Home > music > Happiness – Hurts (A Review)

Happiness – Hurts (A Review)

Hurts
I didn’t think I was aware of Hurts until my twitter friend and all round Mancophile, @TrentFAC242 (the clues in the name) brought them to my attention. But when he posted me a YouTube link for “Better than Love” I realised I’d already seen it and had nodded along approvingly. It was only when I heard the second single “Wonderful Life”, and especially the Freemasons extended mix, I realised how excited I was about their Debut album.

But is it any good? Well my initial reaction was lukewarm and, to be fair, that hasn’t changed.

Now don’t get me wrong, this isn’t a bad album. It’s a well produced, well arranged and musically accomplished piece of work that recalls the electronic sounds of the early eighties. (Hints of Pet Shop Boys, Go West, Depeche Mode, Tears for Fears, Spandau Ballet, Duran Duran and even Bros!, abound). There is a certain naivety to lyrical constructs, almost too clean, occasionally lapsing close to teenage poetry as they search for an appropriate rhyme. More than once I felt my hand wanting to reach into the air and do an 80’s style power grab (You know, the one where you put your fist above your head then, slowly, pull close to you chest in a demonstration of pain and passion) and in fact in some tracks, most notably “Stay”, are a little boy-bandish. I can almost visualise the “stand-up at the key change moment” perfected by Westlife.
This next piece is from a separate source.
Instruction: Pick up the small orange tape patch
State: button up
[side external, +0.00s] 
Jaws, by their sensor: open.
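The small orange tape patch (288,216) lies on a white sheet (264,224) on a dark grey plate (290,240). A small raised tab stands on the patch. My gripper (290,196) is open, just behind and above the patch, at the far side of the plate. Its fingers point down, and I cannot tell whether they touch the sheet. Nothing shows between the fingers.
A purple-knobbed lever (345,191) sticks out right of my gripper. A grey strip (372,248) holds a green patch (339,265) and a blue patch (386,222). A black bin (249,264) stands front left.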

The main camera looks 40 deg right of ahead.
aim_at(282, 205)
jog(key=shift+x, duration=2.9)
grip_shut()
But, that’s not to say there aren’t some stand-out tracks. The two singles mentioned above coupled with tracks such as Evelyn and Devotion (with Kylie Minogue) hint of real potential and, for me, a missed opportunity for the album.

In the end Happiness is a pop record, and knows it with more than a passing nod to the eighties. It’s not without merits and I’d happily listen to it from time to time. It wouldn’t surprise me if one of the more melancholy tracks is played over the final 5 minutes of some American drama as characters look forlornly out into the rain or hug their families as though their life depended on it. It has that sort of feel.

There is enough here to convince me they can do better and I look forward to that difficult second album. But it the end, Happiness, as with the band themselves, is a well polished, nicely presented product that doesn’t (quite) deliver.